■ Task brief
Reproduce each record exactly.

* Start Data section *

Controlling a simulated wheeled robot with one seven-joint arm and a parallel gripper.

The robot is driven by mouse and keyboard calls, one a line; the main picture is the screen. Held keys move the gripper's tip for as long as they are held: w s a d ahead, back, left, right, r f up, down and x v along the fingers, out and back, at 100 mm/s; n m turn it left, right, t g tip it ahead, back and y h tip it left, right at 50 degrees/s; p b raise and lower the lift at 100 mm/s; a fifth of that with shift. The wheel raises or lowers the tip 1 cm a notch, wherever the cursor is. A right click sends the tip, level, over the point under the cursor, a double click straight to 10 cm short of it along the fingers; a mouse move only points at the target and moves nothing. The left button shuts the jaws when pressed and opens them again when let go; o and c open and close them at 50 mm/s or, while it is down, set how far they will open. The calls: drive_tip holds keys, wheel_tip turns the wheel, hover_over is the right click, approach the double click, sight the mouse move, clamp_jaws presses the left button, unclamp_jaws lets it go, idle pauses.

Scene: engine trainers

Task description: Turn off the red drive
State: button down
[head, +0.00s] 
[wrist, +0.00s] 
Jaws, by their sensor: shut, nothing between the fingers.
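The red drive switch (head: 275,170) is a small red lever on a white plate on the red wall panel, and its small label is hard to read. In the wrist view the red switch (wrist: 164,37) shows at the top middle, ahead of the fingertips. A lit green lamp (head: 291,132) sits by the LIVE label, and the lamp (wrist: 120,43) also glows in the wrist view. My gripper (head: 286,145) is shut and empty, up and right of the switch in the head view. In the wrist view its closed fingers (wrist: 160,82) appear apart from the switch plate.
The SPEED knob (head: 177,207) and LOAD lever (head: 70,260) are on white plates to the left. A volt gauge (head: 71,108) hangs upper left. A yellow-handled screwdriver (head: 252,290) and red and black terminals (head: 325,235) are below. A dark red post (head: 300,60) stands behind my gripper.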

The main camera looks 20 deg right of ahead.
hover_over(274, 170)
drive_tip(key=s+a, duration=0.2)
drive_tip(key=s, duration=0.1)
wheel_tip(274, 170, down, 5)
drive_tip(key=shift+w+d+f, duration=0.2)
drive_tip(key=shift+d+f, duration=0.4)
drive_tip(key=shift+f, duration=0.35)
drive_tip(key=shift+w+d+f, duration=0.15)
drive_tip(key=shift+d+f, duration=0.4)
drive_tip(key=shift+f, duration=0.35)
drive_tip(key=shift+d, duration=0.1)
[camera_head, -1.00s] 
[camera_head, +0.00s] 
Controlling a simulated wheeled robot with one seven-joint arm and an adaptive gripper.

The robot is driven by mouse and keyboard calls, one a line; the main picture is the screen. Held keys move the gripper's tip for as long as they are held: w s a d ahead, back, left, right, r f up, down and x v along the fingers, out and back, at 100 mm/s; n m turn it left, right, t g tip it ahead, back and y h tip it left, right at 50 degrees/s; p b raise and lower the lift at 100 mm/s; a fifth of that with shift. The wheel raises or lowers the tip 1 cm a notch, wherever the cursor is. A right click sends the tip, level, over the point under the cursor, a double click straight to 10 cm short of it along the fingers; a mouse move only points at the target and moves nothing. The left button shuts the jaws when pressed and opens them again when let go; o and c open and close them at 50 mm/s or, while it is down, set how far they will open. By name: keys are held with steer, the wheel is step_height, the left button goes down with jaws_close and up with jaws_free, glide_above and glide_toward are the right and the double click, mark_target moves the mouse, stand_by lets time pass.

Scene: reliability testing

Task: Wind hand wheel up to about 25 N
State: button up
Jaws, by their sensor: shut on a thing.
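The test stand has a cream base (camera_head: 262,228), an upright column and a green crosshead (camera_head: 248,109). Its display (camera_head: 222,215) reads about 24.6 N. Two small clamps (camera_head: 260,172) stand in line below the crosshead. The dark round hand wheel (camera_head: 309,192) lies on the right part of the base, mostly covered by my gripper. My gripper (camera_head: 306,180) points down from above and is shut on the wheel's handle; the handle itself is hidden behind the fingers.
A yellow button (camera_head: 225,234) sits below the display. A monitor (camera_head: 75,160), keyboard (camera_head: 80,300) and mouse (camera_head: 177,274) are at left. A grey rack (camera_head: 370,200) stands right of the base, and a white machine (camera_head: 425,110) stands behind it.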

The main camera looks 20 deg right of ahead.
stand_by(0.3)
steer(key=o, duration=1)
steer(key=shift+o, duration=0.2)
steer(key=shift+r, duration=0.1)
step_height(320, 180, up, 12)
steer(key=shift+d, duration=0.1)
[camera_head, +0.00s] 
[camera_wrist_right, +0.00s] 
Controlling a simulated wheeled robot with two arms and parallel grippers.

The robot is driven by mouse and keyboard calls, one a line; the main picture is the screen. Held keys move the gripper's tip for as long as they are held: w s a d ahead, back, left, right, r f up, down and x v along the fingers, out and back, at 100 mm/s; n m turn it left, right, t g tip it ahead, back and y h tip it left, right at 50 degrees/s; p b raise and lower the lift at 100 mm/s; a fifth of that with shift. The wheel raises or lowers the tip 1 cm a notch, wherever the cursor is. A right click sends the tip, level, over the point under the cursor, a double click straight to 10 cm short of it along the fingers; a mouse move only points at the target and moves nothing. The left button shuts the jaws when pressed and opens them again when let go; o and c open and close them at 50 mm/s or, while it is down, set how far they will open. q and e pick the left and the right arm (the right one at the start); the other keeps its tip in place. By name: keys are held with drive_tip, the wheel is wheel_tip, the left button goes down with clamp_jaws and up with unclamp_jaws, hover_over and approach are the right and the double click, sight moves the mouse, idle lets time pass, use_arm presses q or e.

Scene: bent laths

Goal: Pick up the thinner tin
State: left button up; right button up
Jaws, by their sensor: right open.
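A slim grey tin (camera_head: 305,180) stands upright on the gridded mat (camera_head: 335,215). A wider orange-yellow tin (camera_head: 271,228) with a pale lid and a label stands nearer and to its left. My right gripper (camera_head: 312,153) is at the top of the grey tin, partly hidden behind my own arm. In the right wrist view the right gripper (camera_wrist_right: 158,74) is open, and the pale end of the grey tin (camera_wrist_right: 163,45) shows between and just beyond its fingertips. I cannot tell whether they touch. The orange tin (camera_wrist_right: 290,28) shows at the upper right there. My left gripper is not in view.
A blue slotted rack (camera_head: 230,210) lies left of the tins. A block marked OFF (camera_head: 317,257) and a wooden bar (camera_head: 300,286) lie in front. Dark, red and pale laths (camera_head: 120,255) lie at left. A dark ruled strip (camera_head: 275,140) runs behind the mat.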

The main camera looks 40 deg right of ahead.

* End Data section *

■ Full answer
Controlling a simulated wheeled robot with one seven-joint arm and a parallel gripper.

The robot is driven by mouse and keyboard calls, one a line; the main picture is the screen. Held keys move the gripper's tip for as long as they are held: w s a d ahead, back, left, right, r f up, down and x v along the fingers, out and back, at 100 mm/s; n m turn it left, right, t g tip it ahead, back and y h tip it left, right at 50 degrees/s; p b raise and lower the lift at 100 mm/s; a fifth of that with shift. The wheel raises or lowers the tip 1 cm a notch, wherever the cursor is. A right click sends the tip, level, over the point under the cursor, a double click straight to 10 cm short of it along the fingers; a mouse move only points at the target and moves nothing. The left button shuts the jaws when pressed and opens them again when let go; o and c open and close them at 50 mm/s or, while it is down, set how far they will open. The calls: drive_tip holds keys, wheel_tip turns the wheel, hover_over is the right click, approach the double click, sight the mouse move, clamp_jaws presses the left button, unclamp_jaws lets it go, idle pauses.

Scene: engine trainers

Task description: Turn off the red drive
State: button down
[head, +0.00s] 
[wrist, +0.00s] 
Jaws, by their sensor: shut, nothing between the fingers.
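The red drive switch (head: 275,170) is a small red lever on a white plate on the red wall panel, and its small label is hard to read. In the wrist view the red switch (wrist: 164,37) shows at the top middle, ahead of the fingertips. A lit green lamp (head: 291,132) sits by the LIVE label, and the lamp (wrist: 120,43) also glows in the wrist view. My gripper (head: 286,145) is shut and empty, up and right of the switch in the head view. In the wrist view its closed fingers (wrist: 160,82) appear apart from the switch plate.
The SPEED knob (head: 177,207) and LOAD lever (head: 70,260) are on white plates to the left. A volt gauge (head: 71,108) hangs upper left. A yellow-handled screwdriver (head: 252,290) and red and black terminals (head: 325,235) are below. A dark red post (head: 300,60) stands behind my gripper.

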The main camera looks 20 deg right of ahead.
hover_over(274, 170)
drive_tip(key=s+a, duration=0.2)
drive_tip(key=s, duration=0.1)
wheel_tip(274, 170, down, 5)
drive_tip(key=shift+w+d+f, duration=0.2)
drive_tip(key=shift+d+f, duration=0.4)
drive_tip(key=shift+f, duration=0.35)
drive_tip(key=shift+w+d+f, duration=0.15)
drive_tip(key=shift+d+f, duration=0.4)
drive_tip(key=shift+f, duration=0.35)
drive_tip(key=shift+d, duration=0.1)
[camera_head, -1.00s] 
[camera_head, +0.00s] 
Controlling a simulated wheeled robot with one seven-joint arm and an adaptive gripper.

The robot is driven by mouse and keyboard calls, one a line; the main picture is the screen. Held keys move the gripper's tip for as long as they are held: w s a d ahead, back, left, right, r f up, down and x v along the fingers, out and back, at 100 mm/s; n m turn it left, right, t g tip it ahead, back and y h tip it left, right at 50 degrees/s; p b raise and lower the lift at 100 mm/s; a fifth of that with shift. The wheel raises or lowers the tip 1 cm a notch, wherever the cursor is. A right click sends the tip, level, over the point under the cursor, a double click straight to 10 cm short of it along the fingers; a mouse move only points at the target and moves nothing. The left button shuts the jaws when pressed and opens them again when let go; o and c open and close them at 50 mm/s or, while it is down, set how far they will open. By name: keys are held with steer, the wheel is step_height, the left button goes down with jaws_close and up with jaws_free, glide_above and glide_toward are the right and the double click, mark_target moves the mouse, stand_by lets time pass.

Scene: reliability testing

Task: Wind hand wheel up to about 25 N
State: button up
Jaws, by their sensor: shut on a thing.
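The test stand has a cream base (camera_head: 262,228), an upright column and a green crosshead (camera_head: 248,109). Its display (camera_head: 222,215) reads about 24.6 N. Two small clamps (camera_head: 260,172) stand in line below the crosshead. The dark round hand wheel (camera_head: 309,192) lies on the right part of the base, mostly covered by my gripper. My gripper (camera_head: 306,180) points down from above and is shut on the wheel's handle; the handle itself is hidden behind the fingers.
A yellow button (camera_head: 225,234) sits below the display. A monitor (camera_head: 75,160), keyboard (camera_head: 80,300) and mouse (camera_head: 177,274) are at left. A grey rack (camera_head: 370,200) stands right of the base, and a white machine (camera_head: 425,110) stands behind it.

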The main camera looks 20 deg right of ahead.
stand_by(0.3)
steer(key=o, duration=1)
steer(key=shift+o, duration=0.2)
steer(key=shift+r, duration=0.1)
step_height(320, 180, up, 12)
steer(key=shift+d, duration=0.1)
[camera_head, +0.00s] 
[camera_wrist_right, +0.00s] 
Controlling a simulated wheeled robot with two arms and parallel grippers.

The robot is driven by mouse and keyboard calls, one a line; the main picture is the screen. Held keys move the gripper's tip for as long as they are held: w s a d ahead, back, left, right, r f up, down and x v along the fingers, out and back, at 100 mm/s; n m turn it left, right, t g tip it ahead, back and y h tip it left, right at 50 degrees/s; p b raise and lower the lift at 100 mm/s; a fifth of that with shift. The wheel raises or lowers the tip 1 cm a notch, wherever the cursor is. A right click sends the tip, level, over the point under the cursor, a double click straight to 10 cm short of it along the fingers; a mouse move only points at the target and moves nothing. The left button shuts the jaws when pressed and opens them again when let go; o and c open and close them at 50 mm/s or, while it is down, set how far they will open. q and e pick the left and the right arm (the right one at the start); the other keeps its tip in place. By name: keys are held with drive_tip, the wheel is wheel_tip, the left button goes down with clamp_jaws and up with unclamp_jaws, hover_over and approach are the right and the double click, sight moves the mouse, idle lets time pass, use_arm presses q or e.

Scene: bent laths

Goal: Pick up the thinner tin
State: left button up; right button up
Jaws, by their sensor: right open.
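A slim grey tin (camera_head: 305,180) stands upright on the gridded mat (camera_head: 335,215). A wider orange-yellow tin (camera_head: 271,228) with a pale lid and a label stands nearer and to its left. My right gripper (camera_head: 312,153) is at the top of the grey tin, partly hidden behind my own arm. In the right wrist view the right gripper (camera_wrist_right: 158,74) is open, and the pale end of the grey tin (camera_wrist_right: 163,45) shows between and just beyond its fingertips. I cannot tell whether they touch. The orange tin (camera_wrist_right: 290,28) shows at the upper right there. My left gripper is not in view.
A blue slotted rack (camera_head: 230,210) lies left of the tins. A block marked OFF (camera_head: 317,257) and a wooden bar (camera_head: 300,286) lie in front. Dark, red and pale laths (camera_head: 120,255) lie at left. A dark ruled strip (camera_head: 275,140) runs behind the mat.

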The main camera looks 40 deg right of ahead.

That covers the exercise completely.